Okresowe kontrole działania i aktualności linków moich podstron, sprawdzanie poprawności kodu, testowanie wyświetlania w nowych wersjach przeglądarek, aktualizacja danych na portalach typu Goldenline itp. były dla mnie zawsze oczywistą, choć nieraz uciążliwą, powinnością. Jeśli już PUBLIKOWAĆ (SIĘ), to spójnie i z szacunkiem dla czytelnika.

Tymczasem chyba się za bardzo przejmuję! Witryny nieklikalne, witryny nieotwieralne, witryny znikające w Firefoksie – to wszystko widzę na co dzień. I nie są to strony-wprawki gimnazjalistów, ale zawodowe blogi czy portfolia grafików webowych.

Oczywiście nikt nie jest bez winy – w weekend muszę usiąść i zamknąć jedną moją witrynkę, którą przestałam rozwijać.

2 thoughts on “Niedziałające linki nawet u najlepszych…”
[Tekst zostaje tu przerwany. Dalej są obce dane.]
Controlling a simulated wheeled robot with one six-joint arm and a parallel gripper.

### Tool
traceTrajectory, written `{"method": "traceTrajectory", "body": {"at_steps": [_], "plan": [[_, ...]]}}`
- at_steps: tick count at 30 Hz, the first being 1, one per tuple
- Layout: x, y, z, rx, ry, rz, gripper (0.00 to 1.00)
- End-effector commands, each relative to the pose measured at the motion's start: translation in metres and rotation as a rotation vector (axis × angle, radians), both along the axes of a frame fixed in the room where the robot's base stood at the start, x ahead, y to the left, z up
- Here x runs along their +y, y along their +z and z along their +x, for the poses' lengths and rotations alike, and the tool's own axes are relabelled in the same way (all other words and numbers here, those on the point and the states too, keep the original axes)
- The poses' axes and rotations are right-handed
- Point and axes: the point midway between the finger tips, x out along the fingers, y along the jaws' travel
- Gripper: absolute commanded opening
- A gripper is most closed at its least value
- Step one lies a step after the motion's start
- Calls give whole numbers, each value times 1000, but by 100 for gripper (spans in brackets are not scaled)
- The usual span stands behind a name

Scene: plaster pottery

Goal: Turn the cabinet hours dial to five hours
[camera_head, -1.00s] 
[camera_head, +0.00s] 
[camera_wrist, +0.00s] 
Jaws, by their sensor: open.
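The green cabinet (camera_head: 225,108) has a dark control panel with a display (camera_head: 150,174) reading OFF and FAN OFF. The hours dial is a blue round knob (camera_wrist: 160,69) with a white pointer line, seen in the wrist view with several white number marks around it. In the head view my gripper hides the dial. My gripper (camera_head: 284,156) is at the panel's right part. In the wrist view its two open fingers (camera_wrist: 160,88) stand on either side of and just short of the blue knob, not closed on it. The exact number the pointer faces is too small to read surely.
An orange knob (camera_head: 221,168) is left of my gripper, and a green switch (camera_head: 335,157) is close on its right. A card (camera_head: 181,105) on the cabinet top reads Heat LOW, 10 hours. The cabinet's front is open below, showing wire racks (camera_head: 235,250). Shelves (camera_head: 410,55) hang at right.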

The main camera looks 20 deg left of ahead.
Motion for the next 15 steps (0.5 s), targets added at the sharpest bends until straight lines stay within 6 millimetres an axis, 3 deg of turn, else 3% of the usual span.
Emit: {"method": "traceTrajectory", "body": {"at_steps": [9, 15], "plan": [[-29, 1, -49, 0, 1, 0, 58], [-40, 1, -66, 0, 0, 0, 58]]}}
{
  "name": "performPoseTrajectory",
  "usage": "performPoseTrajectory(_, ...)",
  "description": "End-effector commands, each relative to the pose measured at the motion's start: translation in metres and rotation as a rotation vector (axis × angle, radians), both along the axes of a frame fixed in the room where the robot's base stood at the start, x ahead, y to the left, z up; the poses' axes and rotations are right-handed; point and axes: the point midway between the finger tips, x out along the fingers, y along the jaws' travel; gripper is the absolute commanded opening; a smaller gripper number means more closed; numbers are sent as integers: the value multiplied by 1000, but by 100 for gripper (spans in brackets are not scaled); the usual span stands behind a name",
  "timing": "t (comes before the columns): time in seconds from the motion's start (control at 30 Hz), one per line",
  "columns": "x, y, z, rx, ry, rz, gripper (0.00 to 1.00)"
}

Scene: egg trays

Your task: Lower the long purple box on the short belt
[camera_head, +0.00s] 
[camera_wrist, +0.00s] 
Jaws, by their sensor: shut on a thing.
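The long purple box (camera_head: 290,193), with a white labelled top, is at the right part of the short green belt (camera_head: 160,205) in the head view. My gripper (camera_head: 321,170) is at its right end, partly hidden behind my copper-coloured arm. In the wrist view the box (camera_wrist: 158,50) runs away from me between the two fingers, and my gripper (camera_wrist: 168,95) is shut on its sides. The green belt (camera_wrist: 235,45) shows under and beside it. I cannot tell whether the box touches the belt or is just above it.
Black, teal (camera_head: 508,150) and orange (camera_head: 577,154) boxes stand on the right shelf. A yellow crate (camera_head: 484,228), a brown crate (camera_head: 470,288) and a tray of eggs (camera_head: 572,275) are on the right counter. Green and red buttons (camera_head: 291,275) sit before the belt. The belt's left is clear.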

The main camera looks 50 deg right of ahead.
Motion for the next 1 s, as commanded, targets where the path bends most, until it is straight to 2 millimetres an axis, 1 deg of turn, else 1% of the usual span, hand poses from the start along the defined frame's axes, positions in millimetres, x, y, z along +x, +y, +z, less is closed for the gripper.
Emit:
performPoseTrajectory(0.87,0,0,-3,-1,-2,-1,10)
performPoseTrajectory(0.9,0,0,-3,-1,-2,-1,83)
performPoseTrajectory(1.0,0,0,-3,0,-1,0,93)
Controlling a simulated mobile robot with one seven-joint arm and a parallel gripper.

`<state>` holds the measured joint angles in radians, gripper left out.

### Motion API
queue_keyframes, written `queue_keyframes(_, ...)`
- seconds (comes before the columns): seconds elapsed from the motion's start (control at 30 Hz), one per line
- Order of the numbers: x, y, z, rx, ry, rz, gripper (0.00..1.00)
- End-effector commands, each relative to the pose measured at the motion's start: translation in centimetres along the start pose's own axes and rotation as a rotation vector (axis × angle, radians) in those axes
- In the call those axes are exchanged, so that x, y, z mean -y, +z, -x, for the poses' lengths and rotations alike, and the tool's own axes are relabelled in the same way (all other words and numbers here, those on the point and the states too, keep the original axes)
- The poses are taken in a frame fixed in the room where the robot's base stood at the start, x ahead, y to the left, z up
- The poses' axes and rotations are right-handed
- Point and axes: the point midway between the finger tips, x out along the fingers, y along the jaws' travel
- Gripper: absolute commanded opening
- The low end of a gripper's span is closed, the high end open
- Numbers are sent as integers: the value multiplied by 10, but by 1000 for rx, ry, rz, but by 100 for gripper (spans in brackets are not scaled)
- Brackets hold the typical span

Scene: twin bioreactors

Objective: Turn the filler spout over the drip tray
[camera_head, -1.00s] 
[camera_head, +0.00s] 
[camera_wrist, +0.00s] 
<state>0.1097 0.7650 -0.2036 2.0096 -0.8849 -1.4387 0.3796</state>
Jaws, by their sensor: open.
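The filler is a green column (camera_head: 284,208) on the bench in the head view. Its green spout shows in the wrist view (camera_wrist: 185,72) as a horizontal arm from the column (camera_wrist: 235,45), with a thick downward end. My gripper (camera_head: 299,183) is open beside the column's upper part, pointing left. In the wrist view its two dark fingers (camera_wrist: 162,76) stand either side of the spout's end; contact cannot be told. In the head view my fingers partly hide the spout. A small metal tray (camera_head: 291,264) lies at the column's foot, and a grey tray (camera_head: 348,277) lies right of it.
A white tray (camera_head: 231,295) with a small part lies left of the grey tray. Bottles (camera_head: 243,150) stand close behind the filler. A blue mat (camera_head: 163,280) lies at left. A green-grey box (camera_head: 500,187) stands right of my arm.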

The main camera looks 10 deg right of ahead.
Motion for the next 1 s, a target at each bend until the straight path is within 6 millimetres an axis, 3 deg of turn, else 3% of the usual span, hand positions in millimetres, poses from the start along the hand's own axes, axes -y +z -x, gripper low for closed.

  1. Czasami zdarza się sytuacja odwrotna. Ja używam Firefoksa, Ty używasz Firefoksa, on używa Firefoksa, ona też używa Firefoksa, no i zapominamy o tej rzeszy biednych, anonimowych użytkowników IE. 🙂

  2. Racja 🙂 ale co robić w sytuacji, kiedy otwieram portfolio webowe i nic się nie klika – a sprawdzam kolejno FF, IE, Safari, Operę? Czyżby eksperyment artystyczny, którego nie potrafię docenić 😉

Comments are closed.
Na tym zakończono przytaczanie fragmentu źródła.